▶ _TASK REQUIREMENTS_:
Lines from the one containing "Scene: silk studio" to the one containing "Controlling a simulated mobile", both lines included, are to be extracted exactly from the data below; pictures are excluded.

[Robot control records]

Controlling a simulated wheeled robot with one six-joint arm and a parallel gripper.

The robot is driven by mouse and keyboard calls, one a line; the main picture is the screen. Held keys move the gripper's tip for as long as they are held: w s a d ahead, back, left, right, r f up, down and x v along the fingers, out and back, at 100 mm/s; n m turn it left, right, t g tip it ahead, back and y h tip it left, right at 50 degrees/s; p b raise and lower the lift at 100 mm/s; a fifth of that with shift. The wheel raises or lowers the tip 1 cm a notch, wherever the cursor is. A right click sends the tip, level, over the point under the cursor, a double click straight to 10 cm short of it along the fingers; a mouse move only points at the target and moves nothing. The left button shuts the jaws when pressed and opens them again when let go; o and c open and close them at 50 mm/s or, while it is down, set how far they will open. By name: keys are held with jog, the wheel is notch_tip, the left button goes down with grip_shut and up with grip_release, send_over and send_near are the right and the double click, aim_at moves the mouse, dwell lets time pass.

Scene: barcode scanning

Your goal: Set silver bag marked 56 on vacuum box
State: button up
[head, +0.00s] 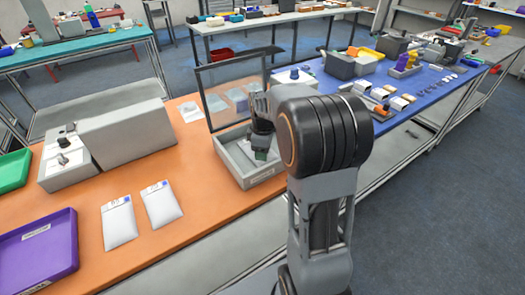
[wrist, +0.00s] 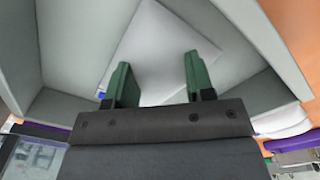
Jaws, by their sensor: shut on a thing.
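The vacuum box (head: 265,177) is a grey open box on the orange table, with its framed clear lid (head: 233,92) raised. My gripper (head: 262,154) reaches down into it. In the wrist view, the green fingers of my gripper (wrist: 157,85) are shut on a silver bag (wrist: 165,40). The bag lies between and beyond the fingers, inside the grey walls of the box (wrist: 75,45). The number on this bag cannot be read, and my gripper hides part of it. Whether the bag rests on the box floor is unclear.
Two silver bags with labels, a left one (head: 118,222) and a right one (head: 161,204), lie on the orange table (head: 190,235). A purple tray (head: 40,252), a green tray (head: 14,170) and a grey machine (head: 120,138) stand to the left. A blue table (head: 440,88) with several items is at right.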

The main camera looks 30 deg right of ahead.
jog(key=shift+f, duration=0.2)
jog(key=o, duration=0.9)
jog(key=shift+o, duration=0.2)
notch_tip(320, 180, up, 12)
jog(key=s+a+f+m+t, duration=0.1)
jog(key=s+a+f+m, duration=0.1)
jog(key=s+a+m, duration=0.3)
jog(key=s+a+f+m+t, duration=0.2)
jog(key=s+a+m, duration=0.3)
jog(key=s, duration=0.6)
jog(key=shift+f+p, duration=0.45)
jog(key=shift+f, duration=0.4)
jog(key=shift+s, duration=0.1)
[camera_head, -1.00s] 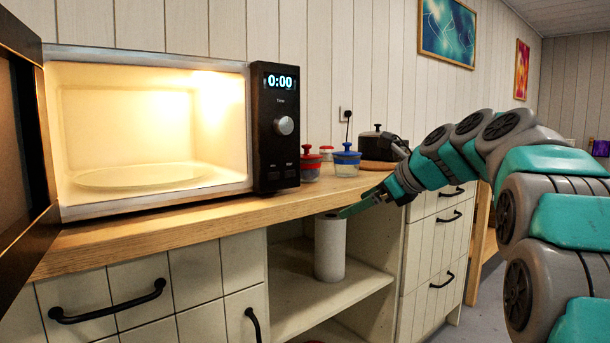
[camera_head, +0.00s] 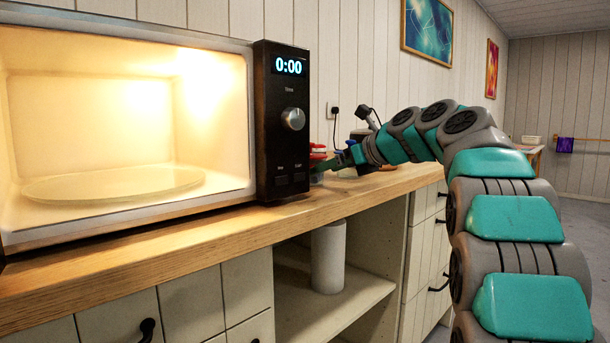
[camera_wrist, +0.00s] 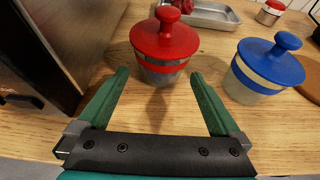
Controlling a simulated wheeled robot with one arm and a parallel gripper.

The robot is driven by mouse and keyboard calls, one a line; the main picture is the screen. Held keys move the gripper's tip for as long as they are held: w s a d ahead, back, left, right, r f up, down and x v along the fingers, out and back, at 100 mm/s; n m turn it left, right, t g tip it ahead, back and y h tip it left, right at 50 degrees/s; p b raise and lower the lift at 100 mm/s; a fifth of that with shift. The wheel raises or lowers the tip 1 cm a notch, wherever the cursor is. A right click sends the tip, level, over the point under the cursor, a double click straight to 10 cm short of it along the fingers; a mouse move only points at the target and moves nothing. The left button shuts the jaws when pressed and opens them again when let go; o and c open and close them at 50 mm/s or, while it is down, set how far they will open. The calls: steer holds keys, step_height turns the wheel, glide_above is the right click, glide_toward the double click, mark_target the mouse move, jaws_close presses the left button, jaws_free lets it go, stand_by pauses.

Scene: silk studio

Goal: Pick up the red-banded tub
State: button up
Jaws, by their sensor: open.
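A clear tub with a red knobbed lid (camera_wrist: 164,42) stands upright on the wooden counter, straight ahead in the wrist view. My gripper (camera_wrist: 159,74) is open and empty, with its green fingertips just short of this tub, one toward each side. A similar tub with a blue lid (camera_wrist: 266,68) stands to the right of it. A smaller pale tub with red on top (camera_wrist: 270,13) stands farther back at the right. In the head view my gripper (camera_head: 328,163) is beside the microwave and largely hides the tubs.
The open, lit microwave (camera_head: 284,150) stands close on the left, and its dark side fills the wrist view's left. A metal tray (camera_wrist: 212,14) with something red lies behind the red-lidded tub. A wooden board (camera_wrist: 311,86) is at the right. A white cylinder (camera_head: 328,258) stands on the shelf below.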

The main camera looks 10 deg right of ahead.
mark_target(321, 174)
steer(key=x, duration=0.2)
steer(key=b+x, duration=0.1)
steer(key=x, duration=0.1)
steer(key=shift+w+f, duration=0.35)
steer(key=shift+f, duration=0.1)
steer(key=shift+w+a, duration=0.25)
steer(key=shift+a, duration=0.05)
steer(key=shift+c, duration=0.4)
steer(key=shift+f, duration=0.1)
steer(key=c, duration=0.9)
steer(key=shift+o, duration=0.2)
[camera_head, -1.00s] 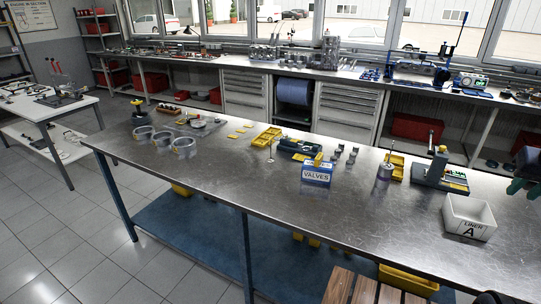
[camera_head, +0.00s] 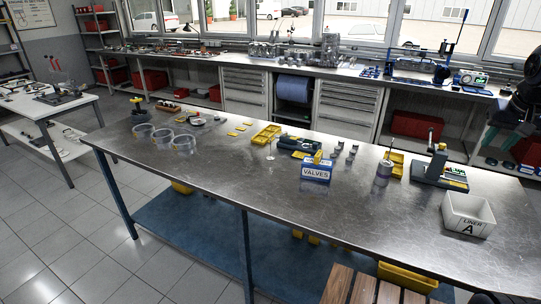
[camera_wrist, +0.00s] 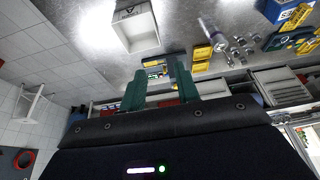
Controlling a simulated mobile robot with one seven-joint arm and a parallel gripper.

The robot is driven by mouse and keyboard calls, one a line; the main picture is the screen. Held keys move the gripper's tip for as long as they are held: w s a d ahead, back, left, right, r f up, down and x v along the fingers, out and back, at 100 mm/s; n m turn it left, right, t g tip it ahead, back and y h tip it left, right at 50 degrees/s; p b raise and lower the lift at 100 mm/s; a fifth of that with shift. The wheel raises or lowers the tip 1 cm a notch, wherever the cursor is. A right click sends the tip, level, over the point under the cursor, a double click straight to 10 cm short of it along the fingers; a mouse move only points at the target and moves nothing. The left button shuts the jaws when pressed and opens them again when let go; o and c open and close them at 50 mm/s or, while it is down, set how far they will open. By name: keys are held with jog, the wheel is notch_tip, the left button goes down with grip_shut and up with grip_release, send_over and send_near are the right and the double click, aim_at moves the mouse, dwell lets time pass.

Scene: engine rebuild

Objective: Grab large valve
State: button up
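A thin upright stem on a small round foot, which looks like a valve (camera_head: 270,150), stands on the metal workbench (camera_head: 235,185), left of the blue and white VALVES box (camera_head: 316,172). It is small, and I cannot judge its size class. I cannot make it out in the wrist view. My gripper (camera_head: 505,135) is at the right edge of the head view, above the bench's right end and far from the valve. In the wrist view its two green fingers (camera_wrist: 160,85) are apart with nothing between them.
A white bin marked A (camera_head: 468,216) stands at the bench's right front. A blue-grey press-like fixture (camera_head: 435,172), a metal cylinder (camera_head: 383,173) and yellow trays (camera_head: 267,134) stand along the back. The front middle is clear.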

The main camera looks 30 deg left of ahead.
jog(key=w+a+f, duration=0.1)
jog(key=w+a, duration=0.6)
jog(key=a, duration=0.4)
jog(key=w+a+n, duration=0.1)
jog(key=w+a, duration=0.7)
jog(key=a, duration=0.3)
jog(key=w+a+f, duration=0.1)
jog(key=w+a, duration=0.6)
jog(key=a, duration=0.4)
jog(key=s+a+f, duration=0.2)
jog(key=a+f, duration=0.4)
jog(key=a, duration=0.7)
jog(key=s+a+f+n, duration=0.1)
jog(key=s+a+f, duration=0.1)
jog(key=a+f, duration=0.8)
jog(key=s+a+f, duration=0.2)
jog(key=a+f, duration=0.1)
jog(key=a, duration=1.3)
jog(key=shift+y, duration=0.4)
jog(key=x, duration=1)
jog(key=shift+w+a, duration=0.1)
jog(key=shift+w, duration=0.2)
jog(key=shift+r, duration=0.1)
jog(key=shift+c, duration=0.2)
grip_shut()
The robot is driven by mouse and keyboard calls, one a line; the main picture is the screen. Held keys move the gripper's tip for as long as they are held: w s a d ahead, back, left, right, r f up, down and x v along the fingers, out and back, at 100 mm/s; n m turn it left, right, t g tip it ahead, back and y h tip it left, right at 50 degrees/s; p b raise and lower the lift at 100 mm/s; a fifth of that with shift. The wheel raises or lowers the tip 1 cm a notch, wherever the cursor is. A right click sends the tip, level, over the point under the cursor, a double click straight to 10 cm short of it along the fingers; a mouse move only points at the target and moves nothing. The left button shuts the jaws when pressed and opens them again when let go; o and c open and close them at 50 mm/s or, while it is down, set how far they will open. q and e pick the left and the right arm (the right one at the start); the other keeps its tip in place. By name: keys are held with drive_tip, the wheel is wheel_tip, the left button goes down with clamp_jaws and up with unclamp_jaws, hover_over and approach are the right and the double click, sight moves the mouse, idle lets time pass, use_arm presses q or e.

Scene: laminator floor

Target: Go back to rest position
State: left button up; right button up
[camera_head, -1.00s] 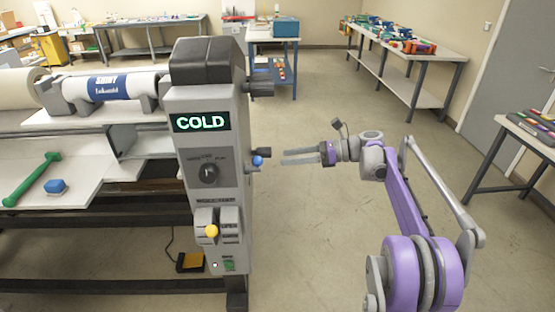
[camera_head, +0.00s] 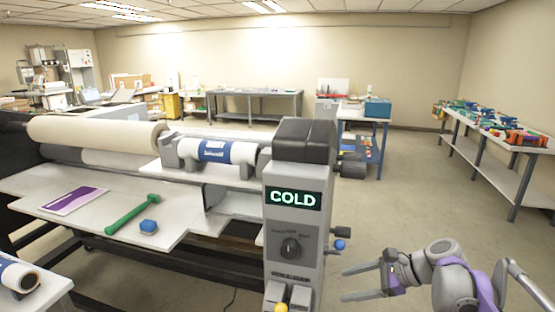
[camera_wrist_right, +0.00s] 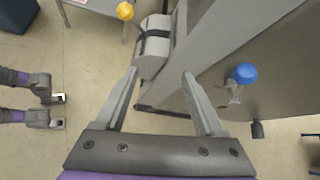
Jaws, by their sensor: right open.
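My right gripper (camera_head: 366,283) is open and empty at the lower right of the head view, to the right of the laminator's control post (camera_head: 297,205). The post shows a lit "COLD" display (camera_head: 293,199) and a round dark knob (camera_head: 290,248). In the right wrist view the open fingers of my right gripper (camera_wrist_right: 160,95) point toward the machine, with nothing between them. A blue-knobbed lever (camera_wrist_right: 245,74) is beyond them to the right, and a yellow knob (camera_wrist_right: 125,11) shows at the top. My left gripper (camera_wrist_right: 58,111) shows at the left edge of the wrist view, over the floor.
A green hammer-shaped tool (camera_head: 132,215) and a blue piece (camera_head: 148,227) lie on the laminator's feed table (camera_head: 60,192). A long table with colourful items (camera_head: 500,170) stands along the right wall.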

▶ _TASK ANSWER_:
Scene: silk studio

Goal: Pick up the red-banded tub
State: button up
Jaws, by their sensor: open.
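A clear tub with a red knobbed lid (camera_wrist: 164,42) stands upright on the wooden counter, straight ahead in the wrist view. My gripper (camera_wrist: 159,74) is open and empty, with its green fingertips just short of this tub, one toward each side. A similar tub with a blue lid (camera_wrist: 266,68) stands to the right of it. A smaller pale tub with red on top (camera_wrist: 270,13) stands farther back at the right. In the head view my gripper (camera_head: 328,163) is beside the microwave and largely hides the tubs.
The open, lit microwave (camera_head: 284,150) stands close on the left, and its dark side fills the wrist view's left. A metal tray (camera_wrist: 212,14) with something red lies behind the red-lidded tub. A wooden board (camera_wrist: 311,86) is at the right. A white cylinder (camera_head: 328,258) stands on the shelf below.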

The main camera looks 10 deg right of ahead.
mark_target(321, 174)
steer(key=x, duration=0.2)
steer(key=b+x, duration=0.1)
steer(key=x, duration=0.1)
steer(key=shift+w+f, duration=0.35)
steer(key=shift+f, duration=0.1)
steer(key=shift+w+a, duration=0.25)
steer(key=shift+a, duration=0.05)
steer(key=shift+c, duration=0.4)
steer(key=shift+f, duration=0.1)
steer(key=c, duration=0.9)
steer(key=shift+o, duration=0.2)
[camera_head, -1.00s] 
[camera_head, +0.00s] 
[camera_wrist, +0.00s] 
Controlling a simulated mobile robot with one seven-joint arm and a parallel gripper.

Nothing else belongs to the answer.